And the left nav bar has the following choices:
Varsity Rosta

I think the results vary each time you try Gizoogling a page, so you might not get exactly the same things I got. But I guarantee they'll be funny either way.

The flat-out funniest thing is when you Gizoogle the roster page (http://www.uclahockey.org/roster.php) and see what happens to the names of the guys on the team. John Harms became "Jizzay Harms." Matt Miller became "Playa Mizzle." But I laughed out loud when I saw that Chris Coker's name had been gangstafied to "Drug Deala Chris."

I mean, that's freakin' hilarious.


While I'm on the topic of web sites I recommend, let me suggest
ePimping.net, a site I stumbled across the other day. It's basically one guy completely shedding his humility and writing about his forays into the world of Internet dating, which inevitably results in comedy.

I'm not entirely sure, but I think he's reached a point early on in this site where he decided to have fun writing on the site more than looking for an actually decent date. Nobody (well, not me) wants to read about the dates that went well, after all. In fact, this is one of the funnier ones: his first date with

I don't think I could ever do anything like this. I'd be far too worried about the girls seeing the site and thinking I'm an awful person, blah blah blah. I suppose it wouldn't matter, really, but I like to think of myself as a nice guy. As it is, I try to keep this site more or less devoid of details of my personal life, because I know I'd probably anger more than one person if I wrote exactly what was on my mind some of the time. On the other hand, if you didn't do anything that would portray you in a negative light, then you wouldn't mind if I wrote about you.
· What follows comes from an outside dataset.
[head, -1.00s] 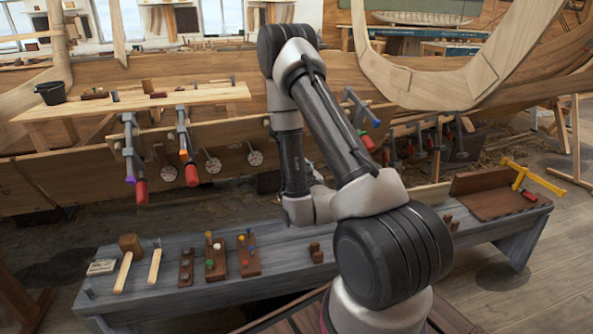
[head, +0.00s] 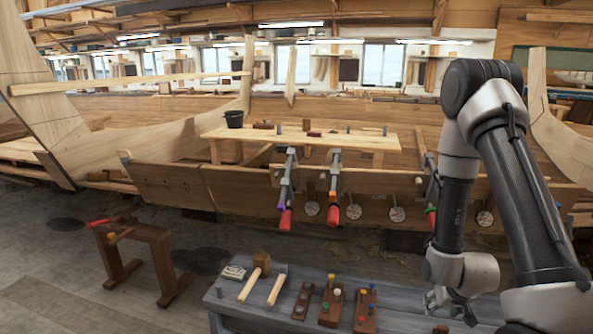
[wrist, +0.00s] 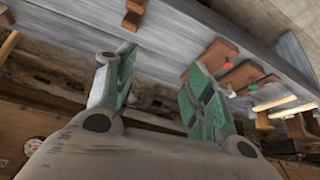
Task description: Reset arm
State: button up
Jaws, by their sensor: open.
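My gripper (head: 450,302) hangs at the end of my bent arm at the lower right of the head view, by the right part of the grey bench (head: 395,318). In the wrist view my gripper (wrist: 163,66) has its two green-padded fingers spread apart. Nothing shows between them. The grey bench (wrist: 215,35) lies beyond the fingertips there. My gripper looks apart from the pegged blocks and mallets.
The bench holds a wooden mallet (head: 261,262), pegged blocks (head: 330,306) and another pegged block (head: 365,312). A sawhorse (head: 160,262) stands left. Floor between looks clear.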

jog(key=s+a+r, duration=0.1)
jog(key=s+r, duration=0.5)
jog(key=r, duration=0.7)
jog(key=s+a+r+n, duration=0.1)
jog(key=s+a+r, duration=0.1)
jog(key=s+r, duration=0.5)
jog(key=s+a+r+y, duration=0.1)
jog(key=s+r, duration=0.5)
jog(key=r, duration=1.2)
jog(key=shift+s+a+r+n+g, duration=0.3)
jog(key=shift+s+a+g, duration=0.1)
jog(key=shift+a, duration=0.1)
And if you knew your misdeeds would be made public, perhaps you wouldn't be so quick to commit them.

Lucky for all of you I'm a nice guy.


Sticking with the topic of the Internet, here's an e-mail I got the other day:

"Date: Sat, 26 Feb 2005 23:22:03 +0200
From: 'Ebay Represenitive: Robyn Mosley '
Subject: Problem with your eBay Account Sat, 26 Feb 2005 15:23:03 -0600
Dear eBay user!
Our records indicate that you account has been inactive for a long
period of time.
As a new security measure to protect from fraudsters,
we have temporarily placed your account on limited access.
During this time you will not be able to list any new items for sale
and your account will be locked.
To restore full access to your account, you have to login within 7 days
after receiving this notice.
After 7 days your account will be deleted.
To login to your eBay account, click on the link below:
[link removed]
Thank you for using eBay!
**Please do not reply to this email, as you will receive no response**"

Did you notice the glaring mistake in this e-mail? Please, God, say you did.
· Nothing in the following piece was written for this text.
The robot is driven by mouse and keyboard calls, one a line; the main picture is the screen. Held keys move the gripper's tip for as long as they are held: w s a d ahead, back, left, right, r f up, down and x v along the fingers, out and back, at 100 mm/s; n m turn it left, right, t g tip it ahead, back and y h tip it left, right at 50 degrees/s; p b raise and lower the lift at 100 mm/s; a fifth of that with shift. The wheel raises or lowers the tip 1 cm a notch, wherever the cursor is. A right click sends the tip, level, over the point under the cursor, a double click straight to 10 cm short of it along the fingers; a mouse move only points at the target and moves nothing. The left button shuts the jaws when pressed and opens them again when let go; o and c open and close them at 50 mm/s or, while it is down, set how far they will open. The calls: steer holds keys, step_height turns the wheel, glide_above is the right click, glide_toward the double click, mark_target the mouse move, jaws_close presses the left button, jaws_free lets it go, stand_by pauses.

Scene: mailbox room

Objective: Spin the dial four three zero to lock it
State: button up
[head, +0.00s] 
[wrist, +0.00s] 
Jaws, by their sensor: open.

It's from an eBay "REPRESENITIVE!" Seriously, is there any way anyone will fall for an e-mail purporting to be official when the "From" line is spelled incorrectly?

I firmly believe that if you fall for this spam, you deserve to have your identity stolen.
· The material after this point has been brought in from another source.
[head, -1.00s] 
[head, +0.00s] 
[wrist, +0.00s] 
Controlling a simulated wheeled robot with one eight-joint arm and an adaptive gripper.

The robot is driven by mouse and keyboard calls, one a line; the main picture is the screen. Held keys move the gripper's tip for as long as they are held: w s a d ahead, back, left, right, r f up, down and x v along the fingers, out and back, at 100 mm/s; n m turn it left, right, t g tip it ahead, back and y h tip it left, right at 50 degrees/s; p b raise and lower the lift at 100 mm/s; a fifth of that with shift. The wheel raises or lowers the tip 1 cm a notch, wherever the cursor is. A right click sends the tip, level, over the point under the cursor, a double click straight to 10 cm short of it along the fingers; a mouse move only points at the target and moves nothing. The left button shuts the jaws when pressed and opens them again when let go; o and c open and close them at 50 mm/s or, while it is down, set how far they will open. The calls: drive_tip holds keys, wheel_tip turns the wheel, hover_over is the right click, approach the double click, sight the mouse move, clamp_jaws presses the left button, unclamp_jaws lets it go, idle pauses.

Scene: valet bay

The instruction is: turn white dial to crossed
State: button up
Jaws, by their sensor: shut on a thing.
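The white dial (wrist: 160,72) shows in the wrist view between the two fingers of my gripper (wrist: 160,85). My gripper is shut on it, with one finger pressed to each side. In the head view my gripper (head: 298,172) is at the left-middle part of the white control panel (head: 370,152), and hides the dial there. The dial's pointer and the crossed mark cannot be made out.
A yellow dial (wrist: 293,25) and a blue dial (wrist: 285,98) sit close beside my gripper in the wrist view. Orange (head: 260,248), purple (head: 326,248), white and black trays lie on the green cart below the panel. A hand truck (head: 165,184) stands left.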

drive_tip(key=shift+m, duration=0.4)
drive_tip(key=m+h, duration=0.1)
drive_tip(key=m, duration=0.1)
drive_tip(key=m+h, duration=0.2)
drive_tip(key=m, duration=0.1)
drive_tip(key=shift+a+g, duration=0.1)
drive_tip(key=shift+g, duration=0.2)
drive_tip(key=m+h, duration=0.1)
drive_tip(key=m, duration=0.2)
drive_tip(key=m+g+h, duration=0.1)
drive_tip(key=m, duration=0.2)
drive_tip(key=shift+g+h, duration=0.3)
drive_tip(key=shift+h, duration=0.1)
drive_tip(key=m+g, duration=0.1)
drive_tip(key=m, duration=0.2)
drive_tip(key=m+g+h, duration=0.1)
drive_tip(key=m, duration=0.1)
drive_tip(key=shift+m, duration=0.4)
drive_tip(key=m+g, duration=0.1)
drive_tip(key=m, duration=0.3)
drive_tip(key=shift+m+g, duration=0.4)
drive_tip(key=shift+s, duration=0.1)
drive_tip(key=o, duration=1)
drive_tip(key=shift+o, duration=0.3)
Don't misconstrue this as a wish that people have their identities stolen. It happened to me on a minor level, and it's not fun. Instead, think of this as a wish that nobody would be stupid enough to think this is for real. Unfortunately, if someone is vacuous enough to write "represenitive," someone's definitely going to accept that as the true spelling of the word.

I swear, I can feel myself getting dumber just because I'm thinking about people who would spell "representative" that way.


Now I'm going to change gears completely.

I never really listen to the radio anymore. I'm strictly a CD guy. I have a booklet of CDs in my car as well as a sleeve of CDs on my visor. So I ordinarily wouldn't care about a radio station being bumped off the air, especially when it's back in Philly and I'm in L.A.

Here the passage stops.